Not a good idea. After only a few years here in Canada, your compatriots are not what they once were. They will try to control you. If they fail in this, they will criticize everything you do. The gold principle they follow is Lenin’s: “Whoever is not with us is against us.” Which, as you know, leads to monumental mistakes. You will soon be irritated by their ideas, their political views, their relations with the old country, the way they treat their wives, the way they’re bringing up their kids. They will be a pain in the neck. Figure things out for yourself and keep them at a distance. You won’t be able to avoid them later on. 

Furnishings

Once you have a key to your own place, you’re going to wonder what sort of stuff it should be protecting. For the first few days, it’s fine to sleep on the floor and eat off a box instead of a table. You can use your suitcase as a drawer and feed your family cold food. If you have no kitchen utensils, you can buy bread, cheese, milk, sausages, and fruit at the corner store. I suggest you not overload your luggage with kitchen utensils. You have more precious things to bring with you than frying pans, cutlery, and dishes. Ditto for sheets, towels and pyjamas. 

Don’t be in a hurry to furnish your house; the items you buy in haste will be the first ones you discard when you move. So live like pioneers. Spend your nights on the living room floor the way the first settlers to this country did on the hard earth.

The Supermarket

The day after their arrival, most people go to a big supermarket and start buying furniture, appliances, a TV, towels, kitchenware, toys for the kids, shoes for the wife, a computer for the husband.

This is a mistake. The paltry amount of money you and your overseas family spent half a lifetime saving up for will vanish in a trice. And becoming penniless is ill-advised, not least because it will lead you to make bad decisions later on. Your main goal for the first months in this country should be to save your pennies.

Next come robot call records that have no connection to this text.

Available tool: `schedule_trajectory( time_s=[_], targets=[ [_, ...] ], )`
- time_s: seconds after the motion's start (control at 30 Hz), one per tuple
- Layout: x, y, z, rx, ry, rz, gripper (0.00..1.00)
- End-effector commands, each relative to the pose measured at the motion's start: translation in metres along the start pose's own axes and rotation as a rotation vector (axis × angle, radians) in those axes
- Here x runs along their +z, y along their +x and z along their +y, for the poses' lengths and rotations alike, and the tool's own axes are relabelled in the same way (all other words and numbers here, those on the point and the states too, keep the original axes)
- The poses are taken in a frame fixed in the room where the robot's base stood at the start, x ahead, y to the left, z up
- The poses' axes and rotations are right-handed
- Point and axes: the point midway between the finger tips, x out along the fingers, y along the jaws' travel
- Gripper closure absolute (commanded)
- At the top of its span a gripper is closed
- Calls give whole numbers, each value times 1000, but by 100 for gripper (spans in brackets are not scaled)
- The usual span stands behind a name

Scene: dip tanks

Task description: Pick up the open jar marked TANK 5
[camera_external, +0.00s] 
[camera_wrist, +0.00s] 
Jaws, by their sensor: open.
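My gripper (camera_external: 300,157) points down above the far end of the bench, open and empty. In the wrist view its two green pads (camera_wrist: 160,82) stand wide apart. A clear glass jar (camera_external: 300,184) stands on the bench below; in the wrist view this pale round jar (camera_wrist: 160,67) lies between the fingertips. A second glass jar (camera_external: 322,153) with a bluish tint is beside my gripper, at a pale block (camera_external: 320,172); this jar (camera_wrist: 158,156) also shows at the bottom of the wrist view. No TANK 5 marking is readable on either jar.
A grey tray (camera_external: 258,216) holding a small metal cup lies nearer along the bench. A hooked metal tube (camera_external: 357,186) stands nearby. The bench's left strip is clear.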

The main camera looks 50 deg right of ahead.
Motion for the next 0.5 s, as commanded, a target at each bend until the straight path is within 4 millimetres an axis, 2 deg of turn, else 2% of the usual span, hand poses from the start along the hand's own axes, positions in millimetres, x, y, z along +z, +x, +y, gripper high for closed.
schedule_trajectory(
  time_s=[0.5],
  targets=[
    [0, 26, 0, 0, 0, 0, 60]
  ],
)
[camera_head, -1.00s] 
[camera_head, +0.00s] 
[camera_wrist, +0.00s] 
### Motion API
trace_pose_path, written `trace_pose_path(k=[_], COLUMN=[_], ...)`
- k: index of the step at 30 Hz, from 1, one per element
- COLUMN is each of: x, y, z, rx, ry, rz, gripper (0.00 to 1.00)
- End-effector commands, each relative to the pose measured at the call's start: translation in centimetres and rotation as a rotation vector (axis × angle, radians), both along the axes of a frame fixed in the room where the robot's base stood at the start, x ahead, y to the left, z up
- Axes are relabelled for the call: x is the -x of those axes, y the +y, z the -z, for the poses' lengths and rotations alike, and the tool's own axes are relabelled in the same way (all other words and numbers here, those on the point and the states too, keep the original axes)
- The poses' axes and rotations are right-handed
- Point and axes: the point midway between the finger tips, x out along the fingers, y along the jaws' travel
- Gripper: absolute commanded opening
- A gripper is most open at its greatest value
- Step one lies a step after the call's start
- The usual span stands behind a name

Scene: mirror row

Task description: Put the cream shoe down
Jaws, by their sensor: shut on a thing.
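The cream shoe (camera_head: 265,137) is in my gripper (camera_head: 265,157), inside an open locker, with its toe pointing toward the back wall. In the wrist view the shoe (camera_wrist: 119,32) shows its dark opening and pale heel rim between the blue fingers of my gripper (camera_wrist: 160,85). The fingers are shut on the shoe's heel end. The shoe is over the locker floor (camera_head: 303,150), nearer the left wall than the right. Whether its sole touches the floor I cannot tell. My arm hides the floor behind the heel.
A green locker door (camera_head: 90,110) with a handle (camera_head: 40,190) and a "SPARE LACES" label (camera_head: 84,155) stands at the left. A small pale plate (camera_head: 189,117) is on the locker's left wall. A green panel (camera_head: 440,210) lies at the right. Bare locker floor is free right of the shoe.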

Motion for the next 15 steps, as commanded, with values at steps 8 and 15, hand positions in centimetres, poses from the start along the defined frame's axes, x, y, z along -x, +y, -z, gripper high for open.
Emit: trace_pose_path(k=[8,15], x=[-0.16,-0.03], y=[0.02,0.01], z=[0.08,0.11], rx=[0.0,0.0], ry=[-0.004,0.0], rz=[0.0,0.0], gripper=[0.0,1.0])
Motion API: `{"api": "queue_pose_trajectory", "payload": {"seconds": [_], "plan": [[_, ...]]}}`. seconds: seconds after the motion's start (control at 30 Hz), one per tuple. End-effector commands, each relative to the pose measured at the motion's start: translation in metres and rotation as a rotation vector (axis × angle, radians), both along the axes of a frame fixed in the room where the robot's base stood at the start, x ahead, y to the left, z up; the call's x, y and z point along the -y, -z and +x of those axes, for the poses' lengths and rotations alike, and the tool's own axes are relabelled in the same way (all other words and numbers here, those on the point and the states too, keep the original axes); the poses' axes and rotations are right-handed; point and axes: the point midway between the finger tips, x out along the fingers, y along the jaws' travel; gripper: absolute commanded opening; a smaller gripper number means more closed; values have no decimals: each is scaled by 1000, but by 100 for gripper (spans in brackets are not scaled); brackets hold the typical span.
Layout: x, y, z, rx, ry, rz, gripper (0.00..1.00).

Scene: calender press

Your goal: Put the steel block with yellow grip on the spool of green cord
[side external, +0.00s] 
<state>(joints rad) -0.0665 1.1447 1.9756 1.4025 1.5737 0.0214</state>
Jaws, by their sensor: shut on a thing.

Alternatives to the supermarket

So what are the alternatives? Second-hand shops like Salvation Army and Goodwill stores, for a start. In a single visit, you can buy everything you need to fill your entire apartment. You will need to have it all delivered, so get as much as you can in one go. What you save on transportation will feed you for a week. For less than $200 dollars, you’ll have furnished your apartment with better things than you ever had back home.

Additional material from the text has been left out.